EXERCISE TASK » Line by line, repeat the data below exactly, beginning at the first line and ending at the line with "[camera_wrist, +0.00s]". Omit pictures.

MATERIAL »

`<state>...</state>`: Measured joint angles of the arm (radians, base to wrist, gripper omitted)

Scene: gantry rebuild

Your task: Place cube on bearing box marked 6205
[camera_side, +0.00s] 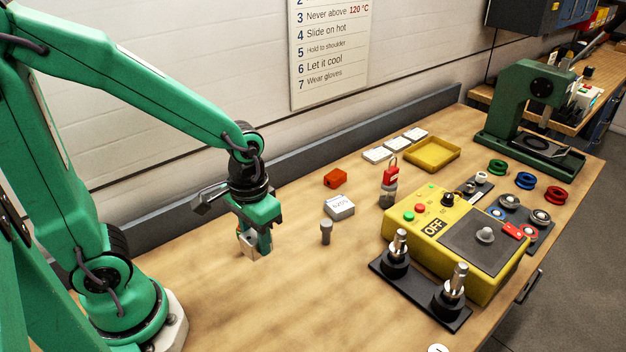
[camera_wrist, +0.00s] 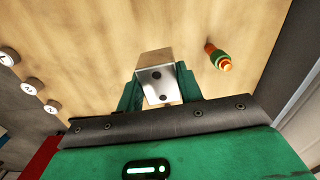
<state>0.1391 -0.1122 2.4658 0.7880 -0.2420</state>
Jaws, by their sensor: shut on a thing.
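My gripper (camera_side: 254,246) points down over the bare wood at the left of the table. It is shut on a pale cube (camera_side: 246,243), which is partly hidden by the fingers in the side view. In the wrist view the cube (camera_wrist: 157,70) sits between the green fingers, with a tan face and a shiny face with two dark dots. I cannot tell whether it touches the table. The bearing box marked 6205 (camera_side: 340,208) is a small white and grey box lying on the table, right of my gripper. Nothing lies on its top.
A red block (camera_side: 335,178) lies behind the bearing box, and a grey peg (camera_side: 326,232) stands in front of it. The wood between gripper and peg is clear.

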ANSWER TO THE PROBLEM »
`<state>...</state>`: Measured joint angles of the arm (radians, base to wrist, gripper omitted)

Scene: gantry rebuild

Your task: Place cube on bearing box marked 6205
[camera_side, +0.00s] 
[camera_wrist, +0.00s] 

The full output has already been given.